Wednesday, January 27th, 2010

About two weeks ago, our fair server (home to, Chris’ IB History Topics, Helen’s new blog, my business websites, etc.) shut down for no apparent reason at 4am. Panic!

I spend the day combing through log files, searching for hints of an intruder. The shutdown scrambled several log files, so I decided to rebuild the system from scratch. Right in the middle of doing so and, coincidentally at 4pm, the computer shut down again. Argh!

Again, assuming a South Korean hacker was coming for my lovely family photos and insightful rhetoric, I downgraded the software to a slightly earlier version, assuming that the bugs would be ironed out of that. Installing the earlier Linux operating system solved the problem. For two days. Then another 4am shutdown.

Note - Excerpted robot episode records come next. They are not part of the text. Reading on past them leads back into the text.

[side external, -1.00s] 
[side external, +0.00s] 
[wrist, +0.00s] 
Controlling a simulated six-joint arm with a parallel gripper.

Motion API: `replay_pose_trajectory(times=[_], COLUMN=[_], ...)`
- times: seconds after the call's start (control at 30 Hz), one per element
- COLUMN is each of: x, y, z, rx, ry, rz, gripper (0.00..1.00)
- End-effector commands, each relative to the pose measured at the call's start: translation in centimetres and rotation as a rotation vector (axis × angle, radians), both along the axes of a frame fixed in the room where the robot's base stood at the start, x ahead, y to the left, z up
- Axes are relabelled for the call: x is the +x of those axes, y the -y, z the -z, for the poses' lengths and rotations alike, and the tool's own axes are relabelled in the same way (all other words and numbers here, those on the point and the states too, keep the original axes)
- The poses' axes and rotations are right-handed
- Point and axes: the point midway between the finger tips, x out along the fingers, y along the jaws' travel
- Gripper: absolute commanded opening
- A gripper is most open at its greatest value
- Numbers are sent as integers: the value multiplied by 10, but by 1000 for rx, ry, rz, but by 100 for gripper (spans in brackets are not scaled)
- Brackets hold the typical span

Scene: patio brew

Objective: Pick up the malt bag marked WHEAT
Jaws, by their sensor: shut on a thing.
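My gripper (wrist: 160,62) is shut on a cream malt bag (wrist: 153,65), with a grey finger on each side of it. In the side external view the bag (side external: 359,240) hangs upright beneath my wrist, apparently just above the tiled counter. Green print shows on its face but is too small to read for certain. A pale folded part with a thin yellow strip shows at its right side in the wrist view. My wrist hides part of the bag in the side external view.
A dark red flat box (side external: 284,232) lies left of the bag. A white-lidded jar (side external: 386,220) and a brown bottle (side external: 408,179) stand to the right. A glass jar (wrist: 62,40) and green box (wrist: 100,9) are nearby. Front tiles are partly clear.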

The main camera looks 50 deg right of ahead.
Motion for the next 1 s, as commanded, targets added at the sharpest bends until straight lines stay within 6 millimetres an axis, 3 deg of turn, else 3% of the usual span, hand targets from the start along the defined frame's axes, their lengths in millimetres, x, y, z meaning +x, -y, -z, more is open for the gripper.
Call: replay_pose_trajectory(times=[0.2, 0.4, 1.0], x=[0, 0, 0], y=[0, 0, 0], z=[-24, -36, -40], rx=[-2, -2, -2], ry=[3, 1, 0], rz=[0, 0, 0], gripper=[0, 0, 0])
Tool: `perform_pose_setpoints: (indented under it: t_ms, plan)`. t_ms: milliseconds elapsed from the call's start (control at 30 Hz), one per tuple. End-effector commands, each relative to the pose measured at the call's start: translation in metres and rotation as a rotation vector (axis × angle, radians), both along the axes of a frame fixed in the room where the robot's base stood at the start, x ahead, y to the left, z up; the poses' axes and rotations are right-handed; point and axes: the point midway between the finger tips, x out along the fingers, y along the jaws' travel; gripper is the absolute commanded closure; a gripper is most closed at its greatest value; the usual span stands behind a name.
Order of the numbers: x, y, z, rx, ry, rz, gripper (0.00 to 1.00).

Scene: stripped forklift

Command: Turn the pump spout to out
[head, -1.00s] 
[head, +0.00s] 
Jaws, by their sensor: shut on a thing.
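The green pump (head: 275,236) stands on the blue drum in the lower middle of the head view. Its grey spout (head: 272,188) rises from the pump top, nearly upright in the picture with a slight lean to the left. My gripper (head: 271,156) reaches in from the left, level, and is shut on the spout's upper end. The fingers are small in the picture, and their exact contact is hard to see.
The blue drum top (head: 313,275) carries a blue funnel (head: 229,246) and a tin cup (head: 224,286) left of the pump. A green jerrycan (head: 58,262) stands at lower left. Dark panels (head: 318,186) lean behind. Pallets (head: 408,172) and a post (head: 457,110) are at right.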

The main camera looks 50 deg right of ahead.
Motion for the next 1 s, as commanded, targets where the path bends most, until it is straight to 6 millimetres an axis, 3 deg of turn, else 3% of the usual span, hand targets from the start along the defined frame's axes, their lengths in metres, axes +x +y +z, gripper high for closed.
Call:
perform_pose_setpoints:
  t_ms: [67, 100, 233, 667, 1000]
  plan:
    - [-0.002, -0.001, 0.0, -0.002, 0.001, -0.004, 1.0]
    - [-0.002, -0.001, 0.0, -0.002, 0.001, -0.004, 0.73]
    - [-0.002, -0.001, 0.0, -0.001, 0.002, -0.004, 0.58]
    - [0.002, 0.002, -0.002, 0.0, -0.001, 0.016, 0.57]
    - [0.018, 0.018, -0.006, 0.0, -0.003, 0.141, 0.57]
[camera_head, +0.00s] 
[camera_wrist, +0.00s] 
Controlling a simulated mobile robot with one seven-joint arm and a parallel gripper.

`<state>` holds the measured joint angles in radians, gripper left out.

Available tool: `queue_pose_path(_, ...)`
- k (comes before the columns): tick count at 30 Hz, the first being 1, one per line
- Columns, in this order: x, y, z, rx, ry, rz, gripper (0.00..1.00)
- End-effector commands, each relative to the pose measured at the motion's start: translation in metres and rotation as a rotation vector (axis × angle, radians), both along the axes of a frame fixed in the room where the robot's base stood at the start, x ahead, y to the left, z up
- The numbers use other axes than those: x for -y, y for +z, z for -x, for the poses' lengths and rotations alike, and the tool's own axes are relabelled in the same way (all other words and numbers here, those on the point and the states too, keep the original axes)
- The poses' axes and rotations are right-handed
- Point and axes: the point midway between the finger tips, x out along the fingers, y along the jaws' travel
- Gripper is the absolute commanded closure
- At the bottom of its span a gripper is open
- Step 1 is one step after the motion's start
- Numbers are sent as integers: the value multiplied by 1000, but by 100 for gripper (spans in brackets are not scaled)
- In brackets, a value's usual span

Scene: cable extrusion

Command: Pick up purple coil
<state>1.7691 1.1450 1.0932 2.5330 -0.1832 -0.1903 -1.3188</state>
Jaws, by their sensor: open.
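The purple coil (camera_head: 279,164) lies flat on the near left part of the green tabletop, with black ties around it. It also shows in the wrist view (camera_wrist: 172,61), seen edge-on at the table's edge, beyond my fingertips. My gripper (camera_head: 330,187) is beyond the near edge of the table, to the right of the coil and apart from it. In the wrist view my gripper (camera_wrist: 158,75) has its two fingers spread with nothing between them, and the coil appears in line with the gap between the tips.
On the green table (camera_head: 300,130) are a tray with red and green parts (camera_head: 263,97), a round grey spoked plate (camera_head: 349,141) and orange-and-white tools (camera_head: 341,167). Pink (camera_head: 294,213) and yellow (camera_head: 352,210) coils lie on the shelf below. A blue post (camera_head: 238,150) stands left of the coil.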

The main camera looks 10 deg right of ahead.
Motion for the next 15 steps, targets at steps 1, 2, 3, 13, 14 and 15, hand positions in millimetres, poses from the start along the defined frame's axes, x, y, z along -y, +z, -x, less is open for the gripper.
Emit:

I got the bright idea that the computer might be overheating. There are sensors already in place inside most computer equipment these days to measure temperature and shutdown if it gets too high. Accessing the sensors is easy with the MacOS, but a bit more complicated with Linux. I installed lm-sensors (a data extraction tool) and sensorsd (a separate tool to query lm-sensors and provide a log). The CPU is showing 67º Celsius (152º for you Fahrenheit people). Is that high? Querying Google, I find an engineering doc from Intel that rates the Celeron processor in the server at a maximum temperature of 67º. Hmm.

I take the casing off the computer. I move the server down to the garage. Winter in Temecula means outside temperatures between 34º and 65º Farenheit, so the garage location should cool it down a bit. I also blow some compressed air around the insides of the computer and particularly around the fan connected to the CPU.

Temperatures go down for awhile – 57º, 59º, 65º, 57º – but then spike again after a few days – 65º, 67º, 69º, 67º. What’s going on? Do I need to get a new computer?

Last night, about 9pm I return home from taking Daniel to his periodic ultrasound exam. He fell asleep in the back of the Toyota before we got back. I check the server. 72º C, right at the edge of shutdown. I go to the garage with a can of compressed air and a flashlight. I tilt the computer over 45º and shine the flashlight directly into the spinning fan that sits on the CPU. What do my eyes behold but a solid mass of lint, plugging every single cooling vent on the heatsink, packing it with dust and lint. The dust and lint were completely invisible when the fan wasn’t running, but under the flashlight with the running fan, they stand out like dog poop on a red carpet entrance. I take five minutes cleaning with compressed air and some tape to remove the larger particles.

This morning, after running for 12 hours, all temperatures are at 38º, with a 4am spike of 56º. Our server is safe again …